Thus, implementations described herein are not limited to any specific combination of
hardware circuitry and software.
[0052] The number and arrangement of components shown in Fig. 3 are provided as an
example. In practice, device 300 may include additional components, fewer components,
different components, or differently arranged components than those shown in Fig. 3.
Additionally, or alternatively, a set of components (e.g., one or more components) of device
300 may perform one or more functions described as being performed by another set of
components of device 300.
[0053] Fig. 4 is a flow chart of an example process 400 for determining aggregated scores
of data objects for users of a social media platform. In some implementations, one or more
process blocks of Fig. 4 may be performed by scoring platform 220. In some
implementations, one or more process blocks of Fig. 4 may be performed by another device
or a group of devices separate from or including scoring platform 220, such as user device
210, external server 230, or database server 240.

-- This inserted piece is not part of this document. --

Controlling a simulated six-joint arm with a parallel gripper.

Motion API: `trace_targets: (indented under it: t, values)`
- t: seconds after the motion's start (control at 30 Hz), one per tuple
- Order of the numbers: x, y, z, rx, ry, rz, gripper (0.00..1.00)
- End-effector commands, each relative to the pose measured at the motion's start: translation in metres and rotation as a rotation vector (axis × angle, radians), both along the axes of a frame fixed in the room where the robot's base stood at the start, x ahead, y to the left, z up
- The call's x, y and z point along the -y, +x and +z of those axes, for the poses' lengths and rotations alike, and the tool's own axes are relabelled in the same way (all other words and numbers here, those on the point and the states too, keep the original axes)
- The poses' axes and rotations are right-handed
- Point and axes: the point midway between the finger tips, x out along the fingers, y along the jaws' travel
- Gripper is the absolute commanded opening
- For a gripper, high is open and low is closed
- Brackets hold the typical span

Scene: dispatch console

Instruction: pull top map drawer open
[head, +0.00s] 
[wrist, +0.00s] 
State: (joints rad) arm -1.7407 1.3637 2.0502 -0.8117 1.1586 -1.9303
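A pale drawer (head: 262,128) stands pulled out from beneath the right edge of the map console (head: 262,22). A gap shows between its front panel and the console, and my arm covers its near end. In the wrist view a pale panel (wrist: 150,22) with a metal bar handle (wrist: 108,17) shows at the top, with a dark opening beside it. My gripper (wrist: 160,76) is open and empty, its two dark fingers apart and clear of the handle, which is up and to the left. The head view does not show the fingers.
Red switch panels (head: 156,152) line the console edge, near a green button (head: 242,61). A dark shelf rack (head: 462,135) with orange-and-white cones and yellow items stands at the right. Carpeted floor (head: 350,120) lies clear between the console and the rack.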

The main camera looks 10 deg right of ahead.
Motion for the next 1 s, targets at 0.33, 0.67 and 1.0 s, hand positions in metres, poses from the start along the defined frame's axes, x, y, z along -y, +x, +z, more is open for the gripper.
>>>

[0054] As shown in Fig. 4, process 400 may include receiving text data, image data, and
location data regarding a plurality of data objects obtained from a plurality of sources (block
410). For example, scoring platform 220 may receive, from a plurality of sources, data
objects. In some implementations, the data objects may include or relate to social media
content, such as social media posts. For example, the data objects may include text data,
image data, video data, metadata, and/or information relating to users associated with the
social media content, as described in more detail below. In some implementations, the data
objects may include comments on a news site, comments on a forum, or any other type of
user-generated content. In some implementations, and as described elsewhere herein,
scoring platform 220 may determine information regarding the users based on receiveing
information from the data objects and aggregating scores for the users based on the data
objects.
[0055] In some implementations, a data object may include user generated content such
as a document, a webpage, a weblog post, a social media account post, an email, an image
file, an audio file, a video file, or the like. Additionally, or alternatively, a data object may
include a resource identifier (e.g., a uniform resource identifier (URI), a uniform resource
locator (URL), a uniform resource name (URN), a network address, a database address, or
the like).
[0056] Additionally, or alternatively, a data object may be associated with a particular file
type and/or format (e.g., a hypertext markup language (HTML) file, an extensible markup
language (XML) file, a text file, a joint photographic experts group (JPEG) file, a portable
network graphics (PNG) file, a motion photographic experts group (MPEG) file, an audio
video interleave (AVI) file, a portable document format (PDF) file, or the like). Additionally,
or alternatively, a data object may include a resource associated with a particular source
(e.g., a user that generated the information, a device that stores the resource, or the like).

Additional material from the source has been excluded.